Each croquet ball in a set has a mass of 0.50 kg. The green ball, traveling at 12.0 m/s, strikes the blue ball, which is at rest. Assuming that the balls slide on a frictionless surface and all collisions are head-on, find the final speed of the blue ball in each of the following situations:

a. Since the balls are sliding on a frictionless surface, momentum is conserved in this system. Therefore, we can use the equation:

m1v1_initial + m2v2_initial = m1v1_final + m2v2_final

where
m1 = 0.50 kg (mass of green ball)
v1_initial = 12.0 m/s (initial velocity of green ball)
m2 = 0.50 kg (mass of blue ball)
v2_initial = 0 m/s (initial velocity of blue ball)
v1_final = 0 m/s (final velocity of green ball)
v2_final = final velocity of blue ball

Plugging in the values, we get:

(0.50 kg * 12.0 m/s) + (0.50 kg * 0 m/s) = (0.50 kg * 0 m/s) + (0.50 kg * v2_final)
6.0 kg m/s = 0.50 kg * v2_final
v2_final = 12.0 m/s

Therefore, the final speed of the blue ball is 12.0 m/s after the green ball stops moving.

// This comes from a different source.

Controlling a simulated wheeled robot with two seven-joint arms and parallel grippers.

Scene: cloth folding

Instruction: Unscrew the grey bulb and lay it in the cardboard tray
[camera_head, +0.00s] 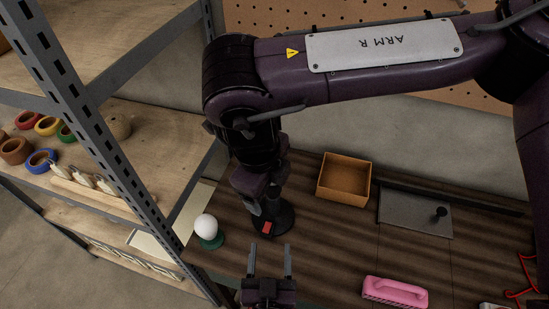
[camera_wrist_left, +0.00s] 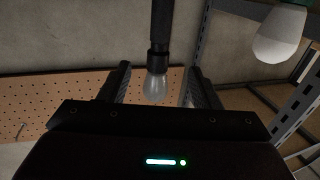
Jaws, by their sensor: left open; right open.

b. Using the same equation as above, we can write:

(0.50 kg * 12.0 m/s) + (0.50 kg * 0 m/s) = (0.50 kg * 2.4 m/s) + (0.50 kg * v2_final)
6.0 kg m/s = 1.2 kg m/s + 0.50 kg * v2_final
4.8 kg m/s = 0.50 kg * v2_final
v2_final = 9.6 m/s

Therefore, the final speed of the blue ball is 9.6 m/s after the green ball continues moving at 2.4 m/s in the same direction.